WASHINGTON – Saturday’s March for Racial Justice here on the National Mall will include a march for black women to highlight specific issues that impact them and to underscore their role in making social change.
“The leadership, the expertise, the lives of black women are constantly under attack. Our work is constantly being co-opted,” said Monica Simpson, co-chairwoman of the march and executive director of Sister Song, an Atlanta-based national woman of color organization that works to improve the reproductive health for women in marginalized communities.
“Black women have worked for centuries for our voices and leadership to be centered, to be heard and for our lives to matter,” Simpson told Capital News Service.
Simpson said the march is not about separation but about highlighting and confronting issues that directly impact black women. She said that black women’s voices and value in social movements have not been given a platform and it is time to change that.
Farah Tanis, co-founder and executive director of Black Women’s Blueprint, said that with the black women’s march and in the broader movement for social justice, it is important that young black girls be present and have a stake in the discourse about change.
Black Women’s Blueprint, based in Brooklyn, is the lead organizer of the march. The goal of Black Women’s Blueprint is to gain “social, political and economic equality” for African American women and girls.
“The march for black women and the march for racial justice were started around the same time,” Tanis explained.
She said organizing for the march for racial justice began in June, shortly after a Minnesota police officer was acquitted of all charges in connection with the 2016 fatal shooting of Philando Castille, a black man. Just a few days after the acquittal, Seattle police shot and killed 30-year old Charleena Lyles, a black mother who called police to report a burglary. Officers said the woman confronted them with two kitchen knives.
“An entire mobilization happened quickly, within 24 hours of the news, if not less, around the issues of black men being shot and murdered,” Tanis said.
But, she asked, “What about Charleena Lyles, what about all of the other women who are experiencing violence and injustice?”
“We are marching for ourselves, we want our children to march for us, we want our husbands to march for us, we want our partners, our wives, our sons and our fathers to march for us,” Tanis said.
It was important for the protest not only to focus on “cisgender” (someone whose gender identity aligns with their gender at birth) black women but that all black women and girls were included and represented, according to organizers of the march.
Trans Sistas of Color Project, a Detroit-based organization that was started in response to the rising number of trans women experiencing violence and being murdered, is co-leader of the march.
In a statement issued by organizers, they are demanding that an apology be issued by the federal government to all black women for “centuries of abuses, including sexual violence and reproductive violations against black bodies, especially the brutalization of transwomen.”
“This is happening disproportionately to black women and there is so much violence,” said Sevonna Brown, gender justice programs manager at Black Women’s Blueprint.
“There are so many conversations we need to have around violence against black women within black communities, violence against black women within the U.S. continent, violence against black women on an international and global scale,” Brown said. “It’s not just a march.

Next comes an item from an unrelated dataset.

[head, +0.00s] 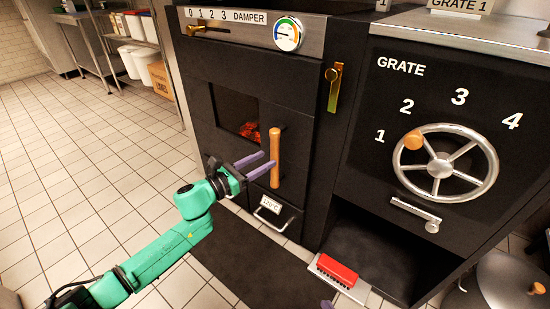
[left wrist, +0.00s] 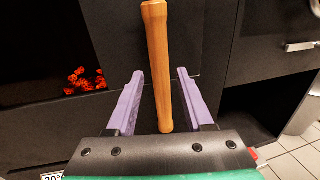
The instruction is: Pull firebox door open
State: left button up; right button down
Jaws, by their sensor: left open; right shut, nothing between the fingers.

It is a moment of organizing, a moment of deliberate dialogues, a moment of community space and a moment of healing.”
Organizers of the march have received some criticism for having the march on the same day as the Jewish holy day, Yom Kippur. But Tanis said that Sept. 30 “is sacred” as well in the black community.
Black Women’s Blueprint said in a statement: “September 30, 1919, was the culmination of the infamous ‘Red Summer,’ when black sharecroppers dared to organize themselves as the Progressive Farmers and Household Union of America, to demand better pay from white plantation owners. In response, white mobs went on a state-sanctioned killing spree.”
The march is scheduled to start at 8 a.m. at Seward Square in Washington and run until 10 p.m. Similar marches are scheduled for the same day in other cities.